His response is two-fold: First, to the extent that they bury their
guns in their walls or backyards, the guns are out of circulation,
and therefore harmless, and therefore gun-caching is socially beneficial.
Second, Vizzard
would make enforcement of his laws selectively draconian. Ordinary
gun owners who violated the registration law would simply face confiscation
of their entire gun collection. But, when the registration violators
were suspected of other crimes, prison terms would be imposed with
severity.
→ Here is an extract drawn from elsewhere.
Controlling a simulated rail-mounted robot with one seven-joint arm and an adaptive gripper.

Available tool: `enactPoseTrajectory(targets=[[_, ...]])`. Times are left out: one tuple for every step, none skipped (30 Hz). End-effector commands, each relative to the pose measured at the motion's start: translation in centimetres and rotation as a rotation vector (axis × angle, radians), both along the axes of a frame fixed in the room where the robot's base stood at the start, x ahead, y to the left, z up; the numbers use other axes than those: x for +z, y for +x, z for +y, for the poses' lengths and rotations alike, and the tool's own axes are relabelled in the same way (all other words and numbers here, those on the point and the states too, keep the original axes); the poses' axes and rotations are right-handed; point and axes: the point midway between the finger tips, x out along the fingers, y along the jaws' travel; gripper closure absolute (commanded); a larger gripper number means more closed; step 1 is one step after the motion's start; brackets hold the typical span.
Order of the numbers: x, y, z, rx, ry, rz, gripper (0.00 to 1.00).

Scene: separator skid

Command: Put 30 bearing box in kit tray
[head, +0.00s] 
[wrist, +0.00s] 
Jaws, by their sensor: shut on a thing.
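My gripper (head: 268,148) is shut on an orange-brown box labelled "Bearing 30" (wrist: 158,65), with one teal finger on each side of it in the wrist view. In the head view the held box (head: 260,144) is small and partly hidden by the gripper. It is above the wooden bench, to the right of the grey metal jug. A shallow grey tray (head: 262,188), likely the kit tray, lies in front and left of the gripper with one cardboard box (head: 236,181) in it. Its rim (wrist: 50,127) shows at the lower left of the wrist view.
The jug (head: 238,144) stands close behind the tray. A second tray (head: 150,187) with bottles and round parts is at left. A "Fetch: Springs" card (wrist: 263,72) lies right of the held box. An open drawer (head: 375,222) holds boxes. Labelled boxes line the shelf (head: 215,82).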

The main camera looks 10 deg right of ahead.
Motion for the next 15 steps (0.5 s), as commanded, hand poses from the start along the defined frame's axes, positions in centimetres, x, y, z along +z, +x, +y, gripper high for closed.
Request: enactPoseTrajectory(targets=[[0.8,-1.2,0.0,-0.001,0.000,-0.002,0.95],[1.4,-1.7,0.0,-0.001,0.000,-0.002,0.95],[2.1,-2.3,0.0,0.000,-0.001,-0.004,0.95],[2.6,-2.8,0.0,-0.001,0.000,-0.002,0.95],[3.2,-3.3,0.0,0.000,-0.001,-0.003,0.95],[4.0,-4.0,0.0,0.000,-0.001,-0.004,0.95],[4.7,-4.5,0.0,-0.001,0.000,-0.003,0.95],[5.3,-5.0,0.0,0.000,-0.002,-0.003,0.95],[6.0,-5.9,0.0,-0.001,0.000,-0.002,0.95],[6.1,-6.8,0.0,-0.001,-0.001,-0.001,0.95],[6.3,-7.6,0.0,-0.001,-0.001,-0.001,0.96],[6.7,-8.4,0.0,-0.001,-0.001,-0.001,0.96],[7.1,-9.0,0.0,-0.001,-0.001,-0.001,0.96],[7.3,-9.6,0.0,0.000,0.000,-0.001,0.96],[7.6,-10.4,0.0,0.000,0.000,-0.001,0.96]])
He takes great pride in having used gun laws to obtain
a long sentence for criminals suspected of a violent crime, even
though the corpus delicti was never found, and the men could
not be prosecuted for any violent crime. His model is the use of
tax laws to catch Al Capone. But he forgets that the purpose of
the tax laws was to raise taxes; being able to punish Capone was
a desperation measure using an otherwise legitimate law. Vizzard
is pushing registration and other restrictions primarily in order
to be able to punish the Al Capones of the gun world with legislation
that could also punish ordinary folks. He is hoping for selective
prosecution, but he did not seem particularly upset by the hideous
perversions of selective enforcement involving Kenyon Ballew, Ruby
Ridge, and Waco. And selective prosecution could easily be implemented
in a racist manner as drug laws already are.
For gun-policy
specialists, Shots in the Dark is a worthwhile read, especially
since the specialists will know enough about the subject to separate
Vizzard's insights from his errors. General readers looking for
an expert survey of the gun issue would be better off with Gary
Kleck's much more carefully written Targeting Guns.